A short demo script is in test/smoke_test.sh
, and can be executed with:
LIBSQL_DIR=/path/to/your/libsql/directory make test
CLI
The command-line interface supports browsing, restoring and removing snapshot generations. It can be installed as a standalone executable with:
RUSTFLAGS="--cfg uuid_unstable" cargo install bottomless-cli
Alternatively, bottomless-cli is available from the repository by running cargo run
.
Available commands:
$ bottomless-cli --help
Bottomless CLI
Usage: bottomless-cli [OPTIONS] <COMMAND>
Commands:
ls List available generations
restore Restore the database
rm Remove given generation from remote storage
help Print this message or the help of the given subcommand(s)
Options:
-e, --endpoint <ENDPOINT>
-b, --bucket <BUCKET>
-d, --database <DATABASE>
-h, --help Print help information
Examples
Listing generations
[sarna@sarna-pc test]$ bottomless-cli -e http://localhost:9000 ls -v -l3
e4eb3c21-ff53-7b2e-a6ea-ca396f4df9b1
created at (UTC): 2022-12-23 08:24:52.500
change counter: [0, 0, 0, 51]
consistent WAL frame: 0
WAL frame checksum: 0
main database snapshot:
object size: 408
last modified: 2022-12-23T08:24:53Z
e4eb3c22-0359-7af6-9acb-285ed7b6ed59
created at (UTC): 2022-12-23 08:24:51.470
change counter: [0, 0, 0, 51]
consistent WAL frame: 1
WAL frame checksum: 5335f2a044d2f455
main database snapshot:
object size: 399
last modified: 2022-12-23T08:24:52Z
e4eb3c22-0941-73eb-85df-4e8552a0e88c
created at (UTC): 2022-12-23 08:24:49.958
change counter: [0, 0, 0, 50]
consistent WAL frame: 10
WAL frame checksum: 6ac65882f9a2dba7
main database snapshot:
object size: 401
last modified: 2022-12-23T08:24:51Z
Restoring the database
$ RUST_LOG=info bottomless-cli -e http://localhost:9000 restore
2022-12-23T10:16:10.703557Z INFO bottomless::replicator: Bucket bottomless exists and is accessible
2022-12-23T10:16:10.709526Z INFO bottomless_cli: Database: test.db
2022-12-23T10:16:10.713070Z INFO bottomless::replicator: Restoring from generation e4eb3c29-fe84-7347-a0c0-b9a3a71d0fc2
2022-12-23T10:16:10.727646Z INFO bottomless::replicator: Restored the main database file
Removing old snapshots
$ bottomless-cli -e http://localhost:9000 rm -v --older-than 2022-12-15
Removed 4 generations
Details
All page writes committed to the database end up being asynchronously replicated to S3-compatible storage.
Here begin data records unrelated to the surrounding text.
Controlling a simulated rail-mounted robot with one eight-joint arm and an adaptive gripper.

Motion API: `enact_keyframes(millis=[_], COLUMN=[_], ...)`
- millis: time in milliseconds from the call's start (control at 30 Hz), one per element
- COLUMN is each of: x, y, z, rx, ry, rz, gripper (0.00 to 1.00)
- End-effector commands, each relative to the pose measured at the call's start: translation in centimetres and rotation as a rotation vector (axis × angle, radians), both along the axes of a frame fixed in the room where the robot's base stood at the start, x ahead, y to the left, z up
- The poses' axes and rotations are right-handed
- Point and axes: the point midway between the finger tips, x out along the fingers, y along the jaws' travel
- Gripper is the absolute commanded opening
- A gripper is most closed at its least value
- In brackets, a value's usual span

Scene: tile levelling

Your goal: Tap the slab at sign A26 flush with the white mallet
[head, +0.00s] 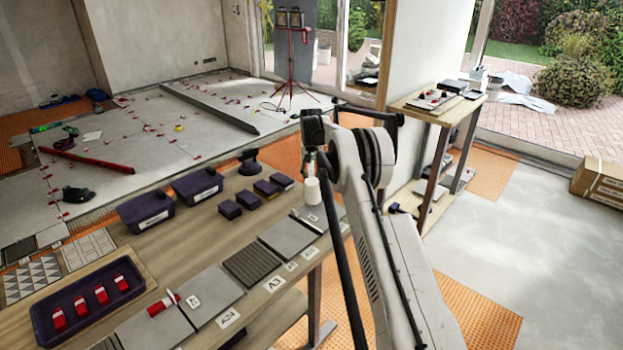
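A row of grey slabs lies along the front of the wooden bench (180,248), with small white sign cards beside them. They include a plain slab (213,293), a ribbed slab (250,265) and another plain slab (288,239). The signs are small and tilted, and I cannot make out with certainty which one reads A26. My gripper (310,168) points down over the bench's far right end. A white, bottle-shaped thing (312,191), perhaps the white mallet's head, is directly below it. I cannot tell whether the gripper holds it or whether it touches the bench.
A dark tray (50,338) with red pieces stands at the bench's front left. Dark boxes (146,209) and smaller dark blocks (230,209) sit along the back. A wooden shelf (432,101) stands to the right of my arm.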

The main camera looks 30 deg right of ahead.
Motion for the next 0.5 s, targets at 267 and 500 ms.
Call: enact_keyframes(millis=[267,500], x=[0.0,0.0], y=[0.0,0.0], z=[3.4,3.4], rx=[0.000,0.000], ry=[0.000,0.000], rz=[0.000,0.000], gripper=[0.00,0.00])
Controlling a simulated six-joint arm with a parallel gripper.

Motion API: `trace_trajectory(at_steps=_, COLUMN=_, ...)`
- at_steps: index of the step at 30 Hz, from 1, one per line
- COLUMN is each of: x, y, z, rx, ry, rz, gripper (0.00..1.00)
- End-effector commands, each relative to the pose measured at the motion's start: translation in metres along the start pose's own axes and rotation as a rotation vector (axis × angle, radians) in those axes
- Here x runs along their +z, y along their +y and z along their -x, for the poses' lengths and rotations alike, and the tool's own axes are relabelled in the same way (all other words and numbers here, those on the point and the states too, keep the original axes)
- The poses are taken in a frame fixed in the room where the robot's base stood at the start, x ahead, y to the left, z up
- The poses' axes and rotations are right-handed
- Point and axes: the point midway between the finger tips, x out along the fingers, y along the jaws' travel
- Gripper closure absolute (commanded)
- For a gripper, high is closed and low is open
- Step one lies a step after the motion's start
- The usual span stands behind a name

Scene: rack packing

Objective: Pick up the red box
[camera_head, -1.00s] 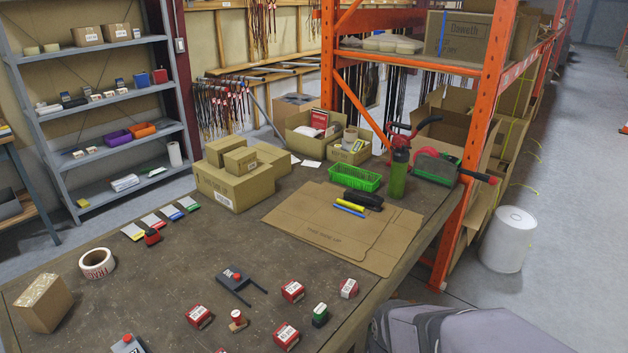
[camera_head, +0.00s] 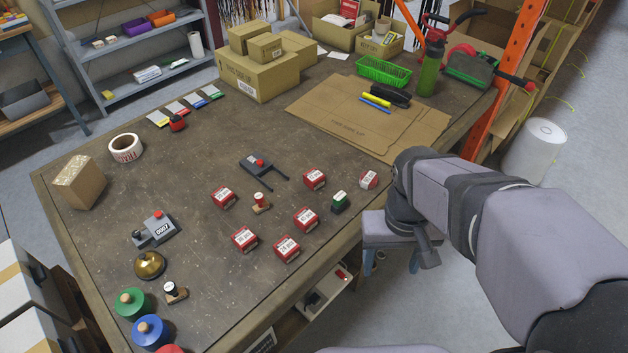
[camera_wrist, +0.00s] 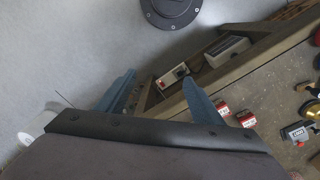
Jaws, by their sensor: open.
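Several small red boxes with white labels stand on the worktable in the head view: one at the right edge (camera_head: 368,179), one behind (camera_head: 314,179), one at the left (camera_head: 223,196), one in the middle (camera_head: 306,217), and two in front, (camera_head: 244,239) and (camera_head: 286,249). I cannot tell which one is meant. My gripper (camera_head: 391,268) hangs past the table's right edge, apart from all boxes. In the wrist view my gripper (camera_wrist: 160,82) has its two blue-grey fingers spread with nothing between them. Red boxes (camera_wrist: 245,118) show right of the fingers there.
Flat cardboard (camera_head: 350,115) lies behind. A lower shelf (camera_head: 323,300) sits under the table edge. The table's left middle is mostly clear.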

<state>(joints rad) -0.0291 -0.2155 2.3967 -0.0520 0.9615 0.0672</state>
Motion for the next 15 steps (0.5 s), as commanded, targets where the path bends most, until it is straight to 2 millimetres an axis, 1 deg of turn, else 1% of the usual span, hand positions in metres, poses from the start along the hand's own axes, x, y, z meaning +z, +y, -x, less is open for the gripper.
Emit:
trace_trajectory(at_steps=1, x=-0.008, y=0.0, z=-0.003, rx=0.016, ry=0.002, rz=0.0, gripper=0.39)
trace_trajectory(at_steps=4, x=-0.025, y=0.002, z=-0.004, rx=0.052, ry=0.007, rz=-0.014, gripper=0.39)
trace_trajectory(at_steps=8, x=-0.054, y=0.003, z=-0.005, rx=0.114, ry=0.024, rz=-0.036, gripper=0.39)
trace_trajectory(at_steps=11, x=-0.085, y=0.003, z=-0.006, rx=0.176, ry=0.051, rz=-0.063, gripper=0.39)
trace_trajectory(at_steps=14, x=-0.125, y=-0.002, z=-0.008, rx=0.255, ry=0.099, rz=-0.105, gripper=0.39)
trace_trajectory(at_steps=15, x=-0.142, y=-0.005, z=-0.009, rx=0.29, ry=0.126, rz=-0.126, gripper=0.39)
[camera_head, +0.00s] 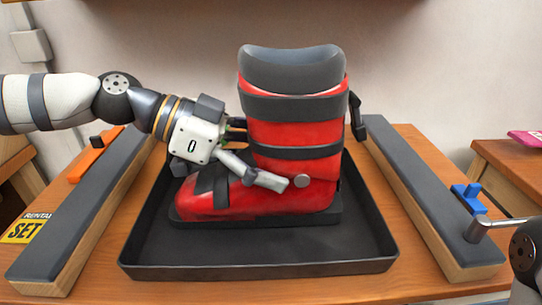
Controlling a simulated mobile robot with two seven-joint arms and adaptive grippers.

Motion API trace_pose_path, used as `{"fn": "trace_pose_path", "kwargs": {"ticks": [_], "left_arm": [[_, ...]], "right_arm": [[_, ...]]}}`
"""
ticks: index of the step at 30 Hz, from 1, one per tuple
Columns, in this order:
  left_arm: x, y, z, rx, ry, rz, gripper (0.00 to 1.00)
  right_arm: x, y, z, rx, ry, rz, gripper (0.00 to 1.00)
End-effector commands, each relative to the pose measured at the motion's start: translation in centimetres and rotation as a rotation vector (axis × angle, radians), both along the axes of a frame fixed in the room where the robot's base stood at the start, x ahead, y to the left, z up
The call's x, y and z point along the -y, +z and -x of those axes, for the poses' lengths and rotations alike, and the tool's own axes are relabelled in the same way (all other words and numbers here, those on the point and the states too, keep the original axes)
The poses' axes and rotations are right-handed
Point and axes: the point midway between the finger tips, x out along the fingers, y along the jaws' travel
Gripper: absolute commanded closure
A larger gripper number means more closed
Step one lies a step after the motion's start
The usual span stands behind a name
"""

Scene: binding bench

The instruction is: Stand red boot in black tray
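The red boot (300,140), with grey cuff and dark straps, stands upright in the black tray (258,271), toe pointing left. Its sole appears to rest on the tray floor. My left gripper (262,150) is at the boot's left side, above the toe. One pale finger lies across the front of the boot and the other part is partly hidden behind it. Whether the fingers press on the boot cannot be made out.
Grey-topped wooden rails flank the tray, one left (75,215) and one right (430,190). An orange tool (95,155) and a yellow card (25,228) lie by the left rail. A blue clamp-like piece (468,198) is by the right rail. The tray's front floor is clear.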

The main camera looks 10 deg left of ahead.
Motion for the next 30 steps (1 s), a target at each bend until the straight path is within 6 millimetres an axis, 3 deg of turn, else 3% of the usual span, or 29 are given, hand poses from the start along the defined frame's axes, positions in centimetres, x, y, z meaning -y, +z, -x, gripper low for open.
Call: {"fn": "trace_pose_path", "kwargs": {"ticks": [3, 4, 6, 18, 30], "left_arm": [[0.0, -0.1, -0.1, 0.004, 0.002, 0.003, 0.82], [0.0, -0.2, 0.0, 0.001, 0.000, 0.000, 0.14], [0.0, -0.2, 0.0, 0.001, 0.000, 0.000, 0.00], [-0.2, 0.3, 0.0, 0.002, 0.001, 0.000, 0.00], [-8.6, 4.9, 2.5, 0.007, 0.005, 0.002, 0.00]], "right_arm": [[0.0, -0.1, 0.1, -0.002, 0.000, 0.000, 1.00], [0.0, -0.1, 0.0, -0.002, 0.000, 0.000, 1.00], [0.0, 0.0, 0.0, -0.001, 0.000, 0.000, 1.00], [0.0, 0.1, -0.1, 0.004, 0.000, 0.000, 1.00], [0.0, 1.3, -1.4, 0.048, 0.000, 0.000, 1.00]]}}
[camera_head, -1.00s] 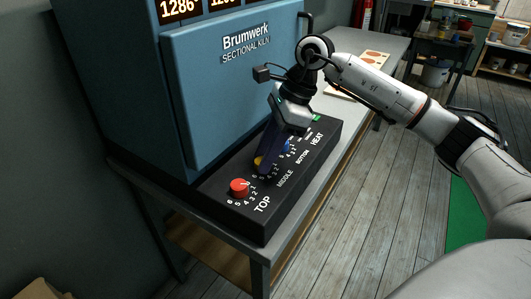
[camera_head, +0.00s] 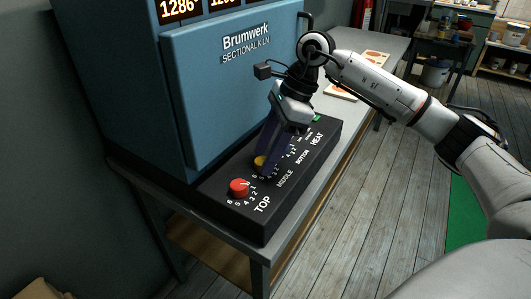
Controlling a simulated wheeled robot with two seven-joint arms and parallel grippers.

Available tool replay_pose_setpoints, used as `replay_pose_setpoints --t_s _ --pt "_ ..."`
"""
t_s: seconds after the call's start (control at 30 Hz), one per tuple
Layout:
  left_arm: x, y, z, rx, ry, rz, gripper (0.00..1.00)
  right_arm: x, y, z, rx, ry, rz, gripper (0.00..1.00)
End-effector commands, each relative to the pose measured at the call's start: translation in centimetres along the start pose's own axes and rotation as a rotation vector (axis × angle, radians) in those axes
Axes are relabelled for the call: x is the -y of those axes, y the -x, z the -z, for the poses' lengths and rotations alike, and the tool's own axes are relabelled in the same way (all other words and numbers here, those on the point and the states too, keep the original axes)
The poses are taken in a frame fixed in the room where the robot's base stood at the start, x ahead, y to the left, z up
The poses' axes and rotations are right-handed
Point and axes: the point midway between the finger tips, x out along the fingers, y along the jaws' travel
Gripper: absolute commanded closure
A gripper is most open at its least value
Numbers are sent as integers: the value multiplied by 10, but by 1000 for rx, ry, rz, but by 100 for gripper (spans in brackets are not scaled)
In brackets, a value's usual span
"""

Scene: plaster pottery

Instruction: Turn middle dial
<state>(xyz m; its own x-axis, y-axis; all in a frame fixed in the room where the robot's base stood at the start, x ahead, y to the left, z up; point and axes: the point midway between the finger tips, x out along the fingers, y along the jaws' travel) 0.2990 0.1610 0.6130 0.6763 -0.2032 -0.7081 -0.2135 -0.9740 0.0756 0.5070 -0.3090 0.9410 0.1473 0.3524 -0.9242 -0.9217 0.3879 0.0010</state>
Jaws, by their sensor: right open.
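The middle dial is yellow (camera_head: 260,162) and sits on the black control panel (camera_head: 265,220) in front of the kiln, above the word MIDDLE. My right gripper (camera_head: 265,153) reaches down from the upper right, its dark fingers at the yellow dial and partly covering it. The gripper is open; I cannot tell whether the fingers touch the dial. The red top dial (camera_head: 239,187) is in plain view nearer the front. The bottom dial is hidden behind the gripper. My left gripper is not in view.
The blue kiln (camera_head: 235,95) marked Brumwerk rises right behind the panel. The floor to the right is clear.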

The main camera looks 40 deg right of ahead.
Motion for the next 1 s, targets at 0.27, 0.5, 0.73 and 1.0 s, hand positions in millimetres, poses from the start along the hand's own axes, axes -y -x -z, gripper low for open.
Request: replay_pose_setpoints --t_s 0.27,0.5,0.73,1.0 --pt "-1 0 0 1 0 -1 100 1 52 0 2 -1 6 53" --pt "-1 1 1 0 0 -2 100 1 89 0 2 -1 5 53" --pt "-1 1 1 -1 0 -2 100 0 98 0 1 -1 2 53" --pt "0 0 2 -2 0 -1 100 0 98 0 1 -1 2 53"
On boot, if the main database file is empty, it will be restored with data coming from the remote storage. If the database file is newer, it will be uploaded to the remote location with a new generation number. If a local WAL file is present and detected to be newer than remote data, it will be uploaded as well.
Tests
A fully local test can be performed by using a local S3-compatible server, e.g. Minio. Assuming the server is available at HTTP port 9000, you can use the following scripts:
cd test/
export LIBSQL_BOTTOMLESS_ENDPOINT=http://localhost:9000
./smoke_test.sh
./restore_test.sh
The smoke_test
script sets up a new database in WAL mode and 64KiB page size - test.db - and then inserts a few records into the database.
The restore_test
script syncs with the replication server and fetches the newest database if necessary. Once smoke_test
ran at least once, restore_test
should always be able to fetch the database data, even if the local test.db
file is removed.
The same set of tests also work with remote servers. In case of AWS S3, just make sure that the AWS SDK credentials are valid and the user has permissions for managing the chosen bucket.